The following emotions were used:
- Angry
- Disgust
- Fear
- Happy
- Neutral
- Sad
- Surprise
The actors were of the following genders:
- Male
- Female
The audio file was one of the following statements:
- “Kids are talking by the door”
- “Dogs are sitting by the door”
Audio Analysis
I analyzed the audio files using the librosa package - more specifically I worked with the mel-frequency cepstral coefficient (MFCC). The MFCC is the most widely used acoustic feature for speech recognition and it models the spectral energy distribution in a perceptually meaningful way. The algorithm takes in an input audio file, breaks it down into samples, and processes it through several transformations in order to mimic properties of human hearing.
If you look at these examples, you can clearly see that there are differences between a happy sound vs. a sad sound. The MFCC provides the best representation of these differences which then can be converted to vectors. These vectors were then used as features for the target label (gender-emotion) in training a model.
Convolutional Neural Network
For modeling, I compared a random forest model to a 1-dimensional convolutional neural network to see how well they did in the gender-emotion classification. While CNNs are generally used for image classification, a 1-D CNN is very effective in analyzing data over a fixed period such as audio recordings. The difference in these CNNs is the structure of the input data and how the kernel moves across the data.
As you can see above, the CNN outperformed the random forest at nearly every gender-emotion combination. I chose to show the F1 score here as it shows a balance between precision and recall for model performance. However, across all metrics (accuracy, precision, recall, and F1) the CNN outperformed the random forest.
The predictive power is best highlighted by the Male-Sad target in which the CNN had a 0.23 F1 score compared to a 0 F1 score for the random forest.
However, I did notice that the CNN model had an accuracy score of only 0.525. Breaking down the model a little more, I found that gender was much easier to classify than emotion. This makes sense as there were more options for emotion and thus more variation and error room for predicting the correct emotion.

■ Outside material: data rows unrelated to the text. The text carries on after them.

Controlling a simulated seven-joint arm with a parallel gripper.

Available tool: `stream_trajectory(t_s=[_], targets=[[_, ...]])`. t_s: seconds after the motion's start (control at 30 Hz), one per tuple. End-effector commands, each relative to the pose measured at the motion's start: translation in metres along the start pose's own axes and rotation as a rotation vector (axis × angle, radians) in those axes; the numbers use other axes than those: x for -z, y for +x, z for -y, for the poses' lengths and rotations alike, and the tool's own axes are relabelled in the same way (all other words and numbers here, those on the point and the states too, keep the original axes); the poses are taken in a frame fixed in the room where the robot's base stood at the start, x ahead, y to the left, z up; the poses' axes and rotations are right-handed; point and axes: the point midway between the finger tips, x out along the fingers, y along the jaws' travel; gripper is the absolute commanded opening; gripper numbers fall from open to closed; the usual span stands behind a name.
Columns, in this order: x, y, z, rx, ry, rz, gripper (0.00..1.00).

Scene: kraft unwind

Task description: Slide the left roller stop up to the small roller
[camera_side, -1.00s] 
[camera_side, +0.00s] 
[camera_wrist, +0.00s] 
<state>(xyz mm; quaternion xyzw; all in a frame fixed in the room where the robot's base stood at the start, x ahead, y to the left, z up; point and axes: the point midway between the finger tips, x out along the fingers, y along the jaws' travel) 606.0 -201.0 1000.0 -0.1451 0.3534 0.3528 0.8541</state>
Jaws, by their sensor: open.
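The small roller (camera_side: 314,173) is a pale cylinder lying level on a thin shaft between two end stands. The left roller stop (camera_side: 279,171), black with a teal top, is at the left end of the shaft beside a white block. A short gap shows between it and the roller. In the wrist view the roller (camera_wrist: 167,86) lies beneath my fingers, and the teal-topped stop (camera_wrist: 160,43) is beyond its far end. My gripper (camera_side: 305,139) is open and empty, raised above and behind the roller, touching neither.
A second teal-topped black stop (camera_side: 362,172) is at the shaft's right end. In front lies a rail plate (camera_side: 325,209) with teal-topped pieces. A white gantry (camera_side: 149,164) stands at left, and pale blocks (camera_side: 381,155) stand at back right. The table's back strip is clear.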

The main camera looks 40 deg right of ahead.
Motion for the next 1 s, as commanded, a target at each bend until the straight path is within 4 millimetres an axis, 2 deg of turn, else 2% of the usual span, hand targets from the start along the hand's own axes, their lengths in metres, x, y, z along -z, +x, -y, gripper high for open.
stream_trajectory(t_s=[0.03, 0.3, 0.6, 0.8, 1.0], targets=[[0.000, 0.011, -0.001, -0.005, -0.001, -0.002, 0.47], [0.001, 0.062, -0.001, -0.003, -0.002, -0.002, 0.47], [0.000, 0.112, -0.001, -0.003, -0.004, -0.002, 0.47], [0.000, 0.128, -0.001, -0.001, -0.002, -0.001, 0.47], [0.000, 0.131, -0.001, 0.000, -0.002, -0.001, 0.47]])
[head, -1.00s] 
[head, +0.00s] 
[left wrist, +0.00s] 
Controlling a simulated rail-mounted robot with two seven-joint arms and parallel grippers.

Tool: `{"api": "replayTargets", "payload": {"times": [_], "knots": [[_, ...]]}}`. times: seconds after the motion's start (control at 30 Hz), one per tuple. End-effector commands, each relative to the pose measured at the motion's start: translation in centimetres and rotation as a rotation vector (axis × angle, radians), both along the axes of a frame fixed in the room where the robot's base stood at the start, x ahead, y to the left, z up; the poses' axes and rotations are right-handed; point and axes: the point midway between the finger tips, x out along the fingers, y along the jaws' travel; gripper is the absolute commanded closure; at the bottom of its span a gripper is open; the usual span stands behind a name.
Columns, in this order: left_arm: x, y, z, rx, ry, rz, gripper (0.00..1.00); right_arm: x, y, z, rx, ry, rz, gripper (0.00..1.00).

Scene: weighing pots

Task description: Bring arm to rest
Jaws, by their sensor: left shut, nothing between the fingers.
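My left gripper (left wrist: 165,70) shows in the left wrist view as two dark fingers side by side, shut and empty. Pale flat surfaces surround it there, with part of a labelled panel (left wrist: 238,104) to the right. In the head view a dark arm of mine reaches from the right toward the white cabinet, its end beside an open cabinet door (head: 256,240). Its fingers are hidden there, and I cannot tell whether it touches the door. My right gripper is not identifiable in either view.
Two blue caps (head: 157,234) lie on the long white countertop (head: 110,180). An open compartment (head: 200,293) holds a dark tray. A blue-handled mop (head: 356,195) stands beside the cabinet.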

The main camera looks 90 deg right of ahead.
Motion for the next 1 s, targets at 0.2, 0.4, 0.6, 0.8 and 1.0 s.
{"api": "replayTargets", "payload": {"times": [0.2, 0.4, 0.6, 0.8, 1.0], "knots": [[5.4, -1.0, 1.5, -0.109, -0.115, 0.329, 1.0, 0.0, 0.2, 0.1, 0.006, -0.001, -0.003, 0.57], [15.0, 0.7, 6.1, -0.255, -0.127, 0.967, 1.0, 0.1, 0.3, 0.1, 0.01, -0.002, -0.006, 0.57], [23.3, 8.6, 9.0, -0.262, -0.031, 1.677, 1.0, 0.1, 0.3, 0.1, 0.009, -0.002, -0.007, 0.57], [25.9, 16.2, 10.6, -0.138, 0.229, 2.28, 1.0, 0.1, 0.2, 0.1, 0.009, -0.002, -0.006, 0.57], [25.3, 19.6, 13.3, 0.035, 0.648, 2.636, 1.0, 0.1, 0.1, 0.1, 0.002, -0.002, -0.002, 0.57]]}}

As a reference, every CNN breakdown performed better than the random forest base model.
Results
So, can my app be trusted? Well just as a reference, if a hearing impaired person were to blindly guess the correct gender and emotion of a person calling for them, it would be 1/14 or a 7% chance. Comparing this to my model’s 52.5% accuracy, I see the 7 times increase in accuracy as a win.
Streamlit App Demo
Here’s a demo of my deployed app!
Once a user uploads a .wav file of human speech, the app analyzes the audio and gives the gender and emotion of the speaker. Ideally I would have a feature that provides the transcription of the audio file as well, but I could not include it due to Streamlit’s limitations. If you would like to see the code for speech transcription, it is available in the app’s python file here.

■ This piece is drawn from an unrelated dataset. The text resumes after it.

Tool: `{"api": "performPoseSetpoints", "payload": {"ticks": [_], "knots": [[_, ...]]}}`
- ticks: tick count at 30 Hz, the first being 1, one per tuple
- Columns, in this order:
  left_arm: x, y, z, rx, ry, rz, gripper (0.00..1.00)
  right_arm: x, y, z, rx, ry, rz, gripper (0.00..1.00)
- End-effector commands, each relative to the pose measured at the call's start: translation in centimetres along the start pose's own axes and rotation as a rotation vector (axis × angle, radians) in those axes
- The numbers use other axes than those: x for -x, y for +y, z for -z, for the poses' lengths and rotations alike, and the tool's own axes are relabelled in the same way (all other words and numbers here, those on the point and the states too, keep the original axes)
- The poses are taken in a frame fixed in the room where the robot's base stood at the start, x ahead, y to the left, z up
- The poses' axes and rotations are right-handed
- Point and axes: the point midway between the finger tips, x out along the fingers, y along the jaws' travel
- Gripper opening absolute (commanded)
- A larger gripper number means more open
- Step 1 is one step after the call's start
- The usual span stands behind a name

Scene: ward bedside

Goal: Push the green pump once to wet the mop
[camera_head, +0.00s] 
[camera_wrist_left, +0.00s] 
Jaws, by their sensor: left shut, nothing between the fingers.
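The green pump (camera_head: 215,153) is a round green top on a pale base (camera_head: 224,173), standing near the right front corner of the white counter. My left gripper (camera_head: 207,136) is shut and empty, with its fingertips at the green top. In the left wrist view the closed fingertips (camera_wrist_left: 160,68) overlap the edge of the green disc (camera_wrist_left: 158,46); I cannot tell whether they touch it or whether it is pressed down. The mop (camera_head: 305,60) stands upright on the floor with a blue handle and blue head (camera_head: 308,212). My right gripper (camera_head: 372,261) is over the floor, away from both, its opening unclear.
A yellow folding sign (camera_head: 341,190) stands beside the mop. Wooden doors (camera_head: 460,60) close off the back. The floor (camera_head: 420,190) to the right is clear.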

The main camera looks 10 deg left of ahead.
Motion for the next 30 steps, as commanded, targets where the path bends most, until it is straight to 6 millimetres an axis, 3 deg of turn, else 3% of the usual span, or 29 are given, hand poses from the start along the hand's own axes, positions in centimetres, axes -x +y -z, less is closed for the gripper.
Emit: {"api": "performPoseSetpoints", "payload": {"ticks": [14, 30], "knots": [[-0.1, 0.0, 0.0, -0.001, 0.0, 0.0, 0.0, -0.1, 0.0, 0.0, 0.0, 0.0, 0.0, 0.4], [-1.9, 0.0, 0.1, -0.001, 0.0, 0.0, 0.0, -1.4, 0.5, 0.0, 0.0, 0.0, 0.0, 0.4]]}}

This app has been deployed and is available here: https://speech-emotion-interpreter.herokuapp.com
Key Takeaways
-
Extracting human intent is difficult but possible. There are clear nuanes in human speech and it’s hard to create a 1-to-1 translation for computers. This could become even more complicated if we consider different dialects, languages, and accents.
-
However, on a more positive note, these tools can be used to create a more personalized assistive device. Currently, there are general tools that help the hearing-impaired population at large, but implementing personal touches (such as recognizing the user’s name) could help improve their quality of life.
-
Machine learning can help reduce the financial impact of hearing loss. It is estimated by the Better Hearing institute that hearing loss negative impacts household income on average up to $12,000 per year.
-
Personally, I would have loved to have this type of alerting system integrated into my phone or watch as I was growing up. Often times people would have to call my name several times to get my attention and an app like this would have definitely helped. This product doesn’t just have to be restricted to the hearing-impaired population. For example, I can envision it being used for when people are listening to loud music on their earphones. My app is meant to be used as a supplementary tool and hopefully it can help improve the quality of life for those that need it.

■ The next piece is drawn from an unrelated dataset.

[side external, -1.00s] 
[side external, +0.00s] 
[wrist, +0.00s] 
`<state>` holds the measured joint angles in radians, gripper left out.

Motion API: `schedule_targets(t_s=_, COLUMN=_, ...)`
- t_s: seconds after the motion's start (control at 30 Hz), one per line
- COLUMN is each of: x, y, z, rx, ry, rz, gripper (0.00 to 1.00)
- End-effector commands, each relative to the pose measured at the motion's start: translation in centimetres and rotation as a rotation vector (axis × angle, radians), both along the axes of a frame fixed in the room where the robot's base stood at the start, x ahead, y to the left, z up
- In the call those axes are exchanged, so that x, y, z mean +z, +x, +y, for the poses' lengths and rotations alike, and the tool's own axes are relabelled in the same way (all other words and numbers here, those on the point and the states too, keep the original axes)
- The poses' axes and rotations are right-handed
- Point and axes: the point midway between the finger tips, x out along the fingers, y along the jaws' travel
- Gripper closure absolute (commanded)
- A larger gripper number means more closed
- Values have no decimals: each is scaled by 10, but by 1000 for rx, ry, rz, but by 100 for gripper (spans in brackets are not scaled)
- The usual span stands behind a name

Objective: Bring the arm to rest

Future Considerations and Applications
Considerations
- Create separate neural nets for gender and emotion to see if this would help increase the overall accuracy score.
- Utilize additional audio datasets so that the model can have improved training.
Surrey Audio-Visual Expressed Emotion (SAVEE), Toronto emotional speech set (TESS), Crowd-sourced Emotional Mutimodal Actors Dataset (CREMA-D)
Applications
- Incoporates the gender-emotion analysis into a tech product (i.e. Apple Watch, Fitbit). Speech transcription would also be a great complement to this project as this could significantly improve communication for the hearing-impaired.
- Include haptic feedback, in which the product vibrates in response to the user’s name and also tells you the speakers gender and the speech emotion.